We ssh into the EC2 instance, create a virtual environment and install required packages on the EC2 instance.

i. Install ubuntu software updates.

sudo apt-get update

updating dependencies

ii. Then we create a virtual environment for our project in the ec2 home directory and activate it.

#to install python3.10-venv package
sudo apt install python3.10-venv

#to create a virtual  environment
sudo python3 -m venv airflow_reddit/env

#to activate the virtual environment
source ~/airflow_reddit/env/bin/activate

installing python3.10-venv package

iii. Next, we install Apache Airflow, an open-source platform for orchestrating complex data workflows and pipelines.

sudo pip install apache-airflow

Airflow installation

#to confirm airflow installation
airflow

Confirming airflow installantion

iv. Then, we install Pandas which is a python data analysis and manipulation library for efficient data handling.

sudo pip install pandas

Installing Pandas

v. Next we install s3fs, a Python library that provides a file system interface for interacting with Amazon S3, allowing users to read and write data from and to S3 using familiar file system operations.


sudo pip install s3fs

Installing S3fs

Step 3: Deploy Code and shedule our workflow on airflow

This typically involves defining tasks, dependencies, and time-based triggers or intervals within an Airflow DAG (Directed Acyclic Graph), which represents the workflow, and then using Airflow’s scheduling capabilities to automatically trigger the execution of tasks based on the defined schedule. Airflow provides a visual interface for designing, monitoring, and managing workflows, making it a powerful tool for automating and orchestrating data workflows in a scalable and efficient manner.

a) We start a standalone Airflow web server for the ETL pipeline project. This standalone mode allows for running Airflow without any external dependencies such as a database or a scheduler, making it useful for quickly setting up a local instance of Airflow for experimentation or development.

Note: the standalone mode is not recommended for production use, as it does not provide the full functionality and scalability of a production-ready Airflow installation with a separate database, scheduler, and other necessary components.

Run the following command to start a standalone Airflow web server.

airflow standalone

Creating standalone Airflow web server

Note: a login credential in provided in the command line to access the Airflow. copy this and keep this for the next part.

b) For the next step, we access the Airflow console via the EC2 public DNS.

Public IPV4 DNS

Then enter the login credentials stated above to log into the Airflow console.

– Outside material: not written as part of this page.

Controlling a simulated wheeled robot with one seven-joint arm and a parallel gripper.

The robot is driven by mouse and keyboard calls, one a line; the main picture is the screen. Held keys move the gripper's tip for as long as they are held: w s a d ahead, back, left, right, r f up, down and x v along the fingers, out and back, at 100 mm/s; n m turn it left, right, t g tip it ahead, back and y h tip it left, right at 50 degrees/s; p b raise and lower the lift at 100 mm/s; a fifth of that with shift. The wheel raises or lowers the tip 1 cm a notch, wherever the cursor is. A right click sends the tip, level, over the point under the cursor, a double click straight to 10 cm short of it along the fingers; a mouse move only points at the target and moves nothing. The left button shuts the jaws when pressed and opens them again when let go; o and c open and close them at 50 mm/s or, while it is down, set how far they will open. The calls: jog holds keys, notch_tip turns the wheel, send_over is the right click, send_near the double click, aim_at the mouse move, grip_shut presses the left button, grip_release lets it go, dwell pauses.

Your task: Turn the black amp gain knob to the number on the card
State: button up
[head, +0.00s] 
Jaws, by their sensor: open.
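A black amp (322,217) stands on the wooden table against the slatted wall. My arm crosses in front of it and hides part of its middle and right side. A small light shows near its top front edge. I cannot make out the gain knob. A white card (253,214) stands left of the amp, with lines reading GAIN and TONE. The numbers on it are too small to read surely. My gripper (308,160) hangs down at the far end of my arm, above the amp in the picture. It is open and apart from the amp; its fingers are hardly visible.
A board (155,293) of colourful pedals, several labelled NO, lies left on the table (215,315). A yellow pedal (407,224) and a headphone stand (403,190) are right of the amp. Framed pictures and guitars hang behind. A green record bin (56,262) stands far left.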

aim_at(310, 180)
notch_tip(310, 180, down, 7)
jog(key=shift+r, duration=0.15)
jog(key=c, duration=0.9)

Airflow Console Login page

Airflow Console Home page

c) To deploy the python scripts on the EC2, navigate to the ‘airflow’ folder in the home directory. Then, we create a directory called ‘etl_reddit_dag’, where we will deploy our python scripts for the project.

visit my github repository for the full code used in this project.

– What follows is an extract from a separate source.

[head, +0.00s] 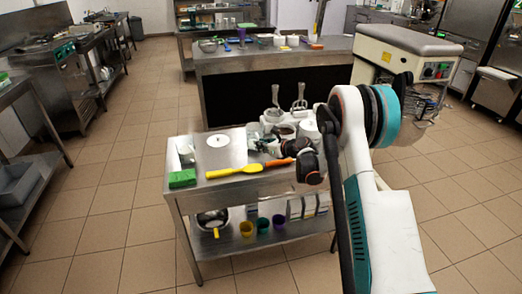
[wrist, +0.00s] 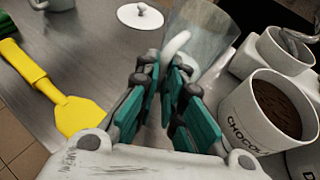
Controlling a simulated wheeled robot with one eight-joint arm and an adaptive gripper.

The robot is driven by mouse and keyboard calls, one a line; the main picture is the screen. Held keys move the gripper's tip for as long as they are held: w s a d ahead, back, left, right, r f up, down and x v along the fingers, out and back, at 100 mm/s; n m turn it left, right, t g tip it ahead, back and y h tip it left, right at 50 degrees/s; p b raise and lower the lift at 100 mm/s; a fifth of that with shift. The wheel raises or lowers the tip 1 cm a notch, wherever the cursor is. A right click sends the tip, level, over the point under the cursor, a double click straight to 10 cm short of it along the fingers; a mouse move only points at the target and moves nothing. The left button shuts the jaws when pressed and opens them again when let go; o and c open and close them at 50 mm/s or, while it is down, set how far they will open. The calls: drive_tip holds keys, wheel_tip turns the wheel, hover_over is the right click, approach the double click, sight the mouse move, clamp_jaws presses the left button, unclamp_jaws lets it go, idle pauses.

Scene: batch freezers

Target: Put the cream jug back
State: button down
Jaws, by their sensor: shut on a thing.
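A clear, see-through jug (wrist: 208,35) with a pale curved handle (wrist: 176,43) is at the top middle of the wrist view. It looks like the cream jug, but its contents cannot be made out. My gripper (wrist: 166,75) has its teal finger pads at the handle and is shut on it. In the head view my gripper (head: 262,143) is low over the steel table (head: 225,192), left of the tubs. The jug is hard to make out there, and whether its base touches the table cannot be told.
A white lid (head: 218,140) lies on the table to the left. A yellow spatula (head: 235,171) and green sponge (head: 182,178) lie near the front edge. A chocolate tub (wrist: 268,112) stands close right of my gripper. A counter (head: 275,58) stands behind.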

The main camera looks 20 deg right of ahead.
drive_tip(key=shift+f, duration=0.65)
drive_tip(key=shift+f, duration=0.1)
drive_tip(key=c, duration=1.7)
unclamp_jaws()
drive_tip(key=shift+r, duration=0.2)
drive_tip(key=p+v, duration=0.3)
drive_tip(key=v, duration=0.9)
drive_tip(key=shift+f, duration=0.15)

Next, we edit the ‘dags_folder’ variable in the airflow.cfg file and specify the above the absolute path of the ‘etl_reddit_dag’ as its value. To do this, we open the airflow.cfg file with Nano editor and make the changes.

dags_folder = /home/ubuntu/airflow/etl_reddit_dag

d) Click on the play button at the top right corner of the screen and click on “Trigger DAG”.

Triggering ‘ETL_DAG’ DAG

DAG executes successfully

e) Now, we navigate to the S3 bucket to confirm data was successfully stored.

Data stored in S3 bucket

Summary

This article outlines the steps to create a simple ETL (Extract, Transform, Load) pipeline using RedditAPI and Apache Airflow. It involves spinning up an EC2 instance on AWS, installing required packages, deploying python scripts, and scheduling the workflow using Airflow. The article also provides instructions on how to trigger the DAG (Directed Acyclic Graph) and confirm data storage in an S3 bucket.